Pentecost


I think I am going to break some ethics in preaching.

Once, a teen was having a hard time in high school. He worked and studied while his classmates seemed to have all the fun. He went to mass because that was what he was supposed to do, but his heart was not in it.

One Christmas Eve he attended mass with the family but he sat apart from them. Something came over him during the mass and he felt a warmth, and some of his hair stood up on his neck. He didn’t know what it was.

In graduate school a young adult attended weekly mass at the Newman center along with the hundreds of others. It was always lively there at the mass, very different from his home parish. However, one mass in particular, during the singing of the Our Father, he felt all tingly. The hair on his neck stood up and he felt overwhelming emotional. Strange, he thought, am I sick? Then he looked at the people around him, they were crying. He was not alone in this. OMG---It was the Holy Spirit! He then remembered his Christmas eve experience decades ago.

Some 17 years ago, a man was being ordained a priest. As they began the questioning ritual, and when the congregation gave their approval and there was thunderous applause, he turned around and experienced a wave of love and community as he had never felt before.
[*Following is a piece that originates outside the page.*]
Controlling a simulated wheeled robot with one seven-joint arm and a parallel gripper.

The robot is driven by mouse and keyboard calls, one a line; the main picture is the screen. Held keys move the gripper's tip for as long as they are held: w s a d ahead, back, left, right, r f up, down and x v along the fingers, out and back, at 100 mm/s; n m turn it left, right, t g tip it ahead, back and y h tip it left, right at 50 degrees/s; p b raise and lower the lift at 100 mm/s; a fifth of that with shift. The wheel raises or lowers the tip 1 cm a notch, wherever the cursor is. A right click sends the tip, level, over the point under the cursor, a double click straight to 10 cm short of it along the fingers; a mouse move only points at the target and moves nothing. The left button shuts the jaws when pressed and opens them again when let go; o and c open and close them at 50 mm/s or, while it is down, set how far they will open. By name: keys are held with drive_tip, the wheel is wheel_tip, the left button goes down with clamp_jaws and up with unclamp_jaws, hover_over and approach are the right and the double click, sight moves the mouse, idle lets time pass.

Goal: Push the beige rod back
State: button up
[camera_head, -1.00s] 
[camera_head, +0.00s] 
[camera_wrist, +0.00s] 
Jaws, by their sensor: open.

He remembers very little after that. It took him days to recover.

Several years ago this priest, while on a six week retreat with monks at Big Sur walked every morning and engaged in conversation the Trinity. At the very beginning he asked the Father that a certain priest NOT be named as his spiritual director for the retreat. A few days later, he was. The Holy Spirit walked with him and laughed at him. They both ended laughing as this was best spiritual director he could have had at the time.


Come Holy Spirit!

The Holy Spirit fills the church, creating a community.
The Holy Spirit moves people to form community, to be truly who we are created to be.
The Holy Spirit guides, encourages, pushes, pulls, laughs, cries with us.


The Father’s will: Be those children of God we are created to be. Be a family.
Build a world in which all life is treated with the dignity is deserves;
Build a world in which all people find the capacity to express their inherent goodness;
Build a world in which all people celebrate diversity and their unity.

Build the life of the Trinity here on earth, so that Earth and Heaven are one.

Where in our lives, in this parish and in this diocese is that Spirit working?